▸ **Task statement**
What is to be transcribed is the run of lines opening with the one that has "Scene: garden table" and closing with the one that has "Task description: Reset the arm", and only that run, exactly.

▸ **Input records**
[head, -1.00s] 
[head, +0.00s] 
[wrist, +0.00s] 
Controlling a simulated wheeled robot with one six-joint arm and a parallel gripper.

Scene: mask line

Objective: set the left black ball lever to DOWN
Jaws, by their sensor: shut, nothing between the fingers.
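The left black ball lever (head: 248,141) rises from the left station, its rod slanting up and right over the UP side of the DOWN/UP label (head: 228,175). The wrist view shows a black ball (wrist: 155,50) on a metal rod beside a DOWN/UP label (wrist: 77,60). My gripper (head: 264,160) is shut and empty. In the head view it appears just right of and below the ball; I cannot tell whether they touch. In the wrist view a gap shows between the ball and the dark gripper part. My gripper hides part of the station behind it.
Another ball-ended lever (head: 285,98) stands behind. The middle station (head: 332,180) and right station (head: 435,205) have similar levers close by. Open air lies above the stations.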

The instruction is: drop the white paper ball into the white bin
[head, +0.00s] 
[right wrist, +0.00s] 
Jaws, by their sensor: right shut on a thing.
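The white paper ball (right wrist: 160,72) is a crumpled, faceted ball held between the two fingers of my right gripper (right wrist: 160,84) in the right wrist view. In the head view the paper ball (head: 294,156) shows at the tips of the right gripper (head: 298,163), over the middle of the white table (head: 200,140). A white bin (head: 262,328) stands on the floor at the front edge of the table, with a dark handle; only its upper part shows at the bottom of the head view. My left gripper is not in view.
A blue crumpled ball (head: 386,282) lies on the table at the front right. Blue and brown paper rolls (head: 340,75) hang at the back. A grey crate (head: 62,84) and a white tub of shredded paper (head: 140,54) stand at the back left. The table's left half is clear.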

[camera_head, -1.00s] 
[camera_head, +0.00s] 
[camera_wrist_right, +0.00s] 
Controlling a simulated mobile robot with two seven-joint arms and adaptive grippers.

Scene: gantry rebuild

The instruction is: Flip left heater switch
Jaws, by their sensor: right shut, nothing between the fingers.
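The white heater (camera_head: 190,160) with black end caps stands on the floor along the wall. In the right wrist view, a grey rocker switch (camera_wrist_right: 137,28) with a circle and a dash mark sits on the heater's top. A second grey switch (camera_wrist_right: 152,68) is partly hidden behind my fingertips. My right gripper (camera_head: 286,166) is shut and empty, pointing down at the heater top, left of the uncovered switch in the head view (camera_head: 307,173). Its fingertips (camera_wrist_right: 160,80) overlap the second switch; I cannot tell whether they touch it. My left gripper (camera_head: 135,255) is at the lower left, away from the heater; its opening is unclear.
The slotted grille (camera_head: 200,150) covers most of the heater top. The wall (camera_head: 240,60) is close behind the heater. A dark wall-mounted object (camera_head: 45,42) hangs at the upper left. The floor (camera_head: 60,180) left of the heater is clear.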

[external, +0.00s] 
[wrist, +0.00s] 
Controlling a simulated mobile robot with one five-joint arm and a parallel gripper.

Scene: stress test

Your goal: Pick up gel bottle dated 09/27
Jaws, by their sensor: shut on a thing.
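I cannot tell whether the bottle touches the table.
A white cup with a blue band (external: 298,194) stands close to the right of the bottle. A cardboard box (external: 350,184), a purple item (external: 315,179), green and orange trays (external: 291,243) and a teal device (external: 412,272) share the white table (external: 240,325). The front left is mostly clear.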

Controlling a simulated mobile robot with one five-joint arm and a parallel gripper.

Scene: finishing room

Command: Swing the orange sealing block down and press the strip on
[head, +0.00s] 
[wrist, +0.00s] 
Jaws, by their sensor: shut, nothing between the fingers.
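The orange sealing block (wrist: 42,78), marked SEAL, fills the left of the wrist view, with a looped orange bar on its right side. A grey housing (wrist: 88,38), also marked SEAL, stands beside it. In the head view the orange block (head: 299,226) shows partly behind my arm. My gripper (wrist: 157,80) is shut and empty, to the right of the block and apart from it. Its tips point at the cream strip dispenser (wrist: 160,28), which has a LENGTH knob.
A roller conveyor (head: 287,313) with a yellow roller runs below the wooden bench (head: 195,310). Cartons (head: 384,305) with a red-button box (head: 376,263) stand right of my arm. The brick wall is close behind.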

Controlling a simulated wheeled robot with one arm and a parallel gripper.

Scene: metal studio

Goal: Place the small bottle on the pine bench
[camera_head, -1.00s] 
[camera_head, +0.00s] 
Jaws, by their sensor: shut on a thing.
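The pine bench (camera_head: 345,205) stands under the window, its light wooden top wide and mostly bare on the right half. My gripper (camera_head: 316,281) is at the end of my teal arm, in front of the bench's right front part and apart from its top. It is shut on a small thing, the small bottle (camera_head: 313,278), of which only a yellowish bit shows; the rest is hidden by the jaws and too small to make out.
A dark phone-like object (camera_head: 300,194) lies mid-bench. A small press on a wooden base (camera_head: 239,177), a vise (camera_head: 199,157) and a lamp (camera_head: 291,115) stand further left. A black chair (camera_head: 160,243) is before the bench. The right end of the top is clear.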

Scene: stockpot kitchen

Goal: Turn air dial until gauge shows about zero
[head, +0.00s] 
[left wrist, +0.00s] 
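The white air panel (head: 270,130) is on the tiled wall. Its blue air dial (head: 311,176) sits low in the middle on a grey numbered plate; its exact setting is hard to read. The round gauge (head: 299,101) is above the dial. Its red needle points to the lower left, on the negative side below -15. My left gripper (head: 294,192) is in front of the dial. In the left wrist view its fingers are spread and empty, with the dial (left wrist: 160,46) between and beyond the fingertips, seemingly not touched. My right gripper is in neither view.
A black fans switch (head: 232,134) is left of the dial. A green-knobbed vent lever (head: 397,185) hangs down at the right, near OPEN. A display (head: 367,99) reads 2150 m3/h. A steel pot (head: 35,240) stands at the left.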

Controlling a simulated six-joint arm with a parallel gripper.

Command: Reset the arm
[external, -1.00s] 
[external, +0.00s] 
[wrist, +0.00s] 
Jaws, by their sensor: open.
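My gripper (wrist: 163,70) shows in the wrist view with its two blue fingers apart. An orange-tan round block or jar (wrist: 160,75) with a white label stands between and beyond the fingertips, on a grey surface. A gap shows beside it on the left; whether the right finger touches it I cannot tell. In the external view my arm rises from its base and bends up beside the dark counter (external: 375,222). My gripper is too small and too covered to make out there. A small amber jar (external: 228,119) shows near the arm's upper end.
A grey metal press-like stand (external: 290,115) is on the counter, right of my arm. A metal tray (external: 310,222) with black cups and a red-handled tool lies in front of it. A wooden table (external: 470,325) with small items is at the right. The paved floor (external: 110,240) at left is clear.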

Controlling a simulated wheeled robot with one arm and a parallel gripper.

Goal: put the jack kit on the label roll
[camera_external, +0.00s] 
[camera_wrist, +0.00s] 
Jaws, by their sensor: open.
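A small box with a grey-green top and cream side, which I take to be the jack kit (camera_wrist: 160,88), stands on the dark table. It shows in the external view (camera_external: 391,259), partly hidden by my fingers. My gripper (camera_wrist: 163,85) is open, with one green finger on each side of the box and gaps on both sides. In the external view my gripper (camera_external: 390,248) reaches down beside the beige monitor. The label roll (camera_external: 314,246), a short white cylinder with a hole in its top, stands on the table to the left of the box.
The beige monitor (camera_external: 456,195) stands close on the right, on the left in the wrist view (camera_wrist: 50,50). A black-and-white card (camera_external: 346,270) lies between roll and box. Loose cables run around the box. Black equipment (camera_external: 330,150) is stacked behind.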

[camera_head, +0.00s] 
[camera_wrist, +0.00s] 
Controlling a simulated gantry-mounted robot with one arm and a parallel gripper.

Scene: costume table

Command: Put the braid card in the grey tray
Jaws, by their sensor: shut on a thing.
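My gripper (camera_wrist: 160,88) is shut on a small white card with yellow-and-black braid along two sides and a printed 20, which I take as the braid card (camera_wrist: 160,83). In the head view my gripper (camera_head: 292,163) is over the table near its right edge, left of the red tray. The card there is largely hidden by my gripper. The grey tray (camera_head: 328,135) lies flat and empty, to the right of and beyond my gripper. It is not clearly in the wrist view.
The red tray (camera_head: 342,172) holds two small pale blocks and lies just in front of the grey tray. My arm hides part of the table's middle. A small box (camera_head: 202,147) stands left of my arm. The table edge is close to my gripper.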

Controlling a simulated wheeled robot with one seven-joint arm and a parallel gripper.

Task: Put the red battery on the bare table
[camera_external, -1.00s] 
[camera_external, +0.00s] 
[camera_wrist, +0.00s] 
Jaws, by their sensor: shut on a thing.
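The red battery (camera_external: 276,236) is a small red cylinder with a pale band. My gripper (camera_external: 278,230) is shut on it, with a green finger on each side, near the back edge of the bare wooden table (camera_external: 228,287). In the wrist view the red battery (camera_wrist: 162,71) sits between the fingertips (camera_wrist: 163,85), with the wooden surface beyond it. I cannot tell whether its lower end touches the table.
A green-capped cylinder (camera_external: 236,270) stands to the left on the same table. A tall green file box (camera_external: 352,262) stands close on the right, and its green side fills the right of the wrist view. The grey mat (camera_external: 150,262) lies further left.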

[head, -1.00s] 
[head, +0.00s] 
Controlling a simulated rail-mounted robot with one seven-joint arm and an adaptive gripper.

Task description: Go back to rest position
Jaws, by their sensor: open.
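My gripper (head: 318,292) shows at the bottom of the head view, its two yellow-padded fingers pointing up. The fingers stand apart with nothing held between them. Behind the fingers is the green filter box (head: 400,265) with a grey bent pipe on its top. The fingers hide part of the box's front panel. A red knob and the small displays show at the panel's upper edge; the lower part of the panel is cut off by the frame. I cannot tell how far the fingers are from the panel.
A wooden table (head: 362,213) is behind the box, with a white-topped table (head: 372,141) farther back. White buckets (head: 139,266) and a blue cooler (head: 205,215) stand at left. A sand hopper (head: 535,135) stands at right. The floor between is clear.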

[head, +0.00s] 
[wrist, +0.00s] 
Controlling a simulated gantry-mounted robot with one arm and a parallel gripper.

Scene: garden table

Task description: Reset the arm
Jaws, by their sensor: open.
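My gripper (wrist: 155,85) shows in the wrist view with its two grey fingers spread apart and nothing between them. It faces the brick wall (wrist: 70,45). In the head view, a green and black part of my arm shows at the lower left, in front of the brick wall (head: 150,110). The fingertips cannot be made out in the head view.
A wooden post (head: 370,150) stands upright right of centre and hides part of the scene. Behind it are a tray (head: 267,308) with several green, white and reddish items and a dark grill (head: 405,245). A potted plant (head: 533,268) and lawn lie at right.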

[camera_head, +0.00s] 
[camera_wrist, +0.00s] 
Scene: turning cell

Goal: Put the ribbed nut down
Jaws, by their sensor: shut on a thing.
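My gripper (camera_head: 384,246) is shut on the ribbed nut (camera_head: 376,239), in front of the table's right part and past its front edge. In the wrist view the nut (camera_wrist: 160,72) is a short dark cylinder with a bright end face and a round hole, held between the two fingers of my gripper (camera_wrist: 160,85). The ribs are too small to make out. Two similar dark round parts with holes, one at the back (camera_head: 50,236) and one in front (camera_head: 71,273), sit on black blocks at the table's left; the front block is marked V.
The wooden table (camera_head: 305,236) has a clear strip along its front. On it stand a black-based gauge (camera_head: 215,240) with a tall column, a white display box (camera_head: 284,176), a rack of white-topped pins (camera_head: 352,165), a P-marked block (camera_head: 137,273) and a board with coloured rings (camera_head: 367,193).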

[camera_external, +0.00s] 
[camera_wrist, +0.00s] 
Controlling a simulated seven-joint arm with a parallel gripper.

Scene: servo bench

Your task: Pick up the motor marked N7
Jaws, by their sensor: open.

▸ **Exercise output**
Scene: garden table

Task description: Reset the arm

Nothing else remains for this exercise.